Summers’ endorsement of extending the fiscal stimulus from the payroll tax cut, which could be accomplished without even a perceived harm to the Social Security Trust Fund (just make it a refundable tax credit of 2% of salary paid out through withholding), puts him at odds with most of Washington. Both parties have endorsed letting that tax cut expire, pulling back $125 billion in fiscal accommodation and leading to a 1% reduction in GDP in 2013. But Summers wants it to stay, even without an offset. “Even if there was no explicit pay-for today, the extra income growth that would result as long as measures were taken at some point to stabilize the debt would be helpful,” he said.

Are there better ways to spend the federal Treasury than a payroll tax cut or some facsimile? Maybe. But it does amount to a wage subsidy in a time of stagnant or falling wages, and it’s fairly simple to implement. The economy is not in a state where it needs to sharply cut back on fiscal spending, nor is it in a state where it can sustain 1% slashes to GDP. We don’t yet have the job or economic growth necessary to tighten up the reins. I’m basically biased in favor of the facts of what the economy needs, and it really does need more stimulus.

By saying that it’s not enough to merely “avoid the cliff,” Summers wants to provide the exact opposite prescription for the economy as the fiscal scolds. On CNBC of all places, Steve Liesman had a great interview with the two primary scolds, Erskine Bowles and Alan Simpson, decimating their argument that we’re in a “moment of truth” on the deficit.
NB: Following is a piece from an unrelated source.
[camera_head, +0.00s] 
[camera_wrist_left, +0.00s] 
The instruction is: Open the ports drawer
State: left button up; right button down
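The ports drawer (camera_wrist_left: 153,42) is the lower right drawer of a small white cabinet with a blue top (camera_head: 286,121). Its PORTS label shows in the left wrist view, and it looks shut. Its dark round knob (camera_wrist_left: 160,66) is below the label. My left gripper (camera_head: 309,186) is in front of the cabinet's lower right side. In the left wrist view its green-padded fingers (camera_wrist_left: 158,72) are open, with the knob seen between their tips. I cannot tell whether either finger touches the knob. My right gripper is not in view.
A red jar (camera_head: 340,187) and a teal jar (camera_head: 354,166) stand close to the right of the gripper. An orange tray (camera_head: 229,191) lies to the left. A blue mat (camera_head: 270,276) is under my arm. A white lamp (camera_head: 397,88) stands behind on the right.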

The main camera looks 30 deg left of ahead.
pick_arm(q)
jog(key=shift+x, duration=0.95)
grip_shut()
For example, here’s a question that almost never gets asked, but which Liesman asked today to Alan Simpson:

“Senator, it’s hard to look at a 1.6% yield on the 10-year right now to see the money that floods into the U.S. Treasury market any time there’s concern about anything in the world and say, you know what? The deficit’s the big problem right now.”

Alan Simpson was forced to follow that up with a cliche and then a falsehood…

“Well, we’re the healthiest horse in the glue factory… the trajectory of debt, deficit and interest in this country is exactly the same as the PIIGS countries. except we’re lots bigger.”

As noted, the glue factory line is just an old cliche (along with cleanest dirty shirt, etc.) and the trajectory of debt, deficits, and interest is not at all the same as in the PIIGS countries.

The payroll tax is not going to be extended, no matter how much Larry Summers protests. But this challenge to the underpinnings of deficit mania is quite welcome.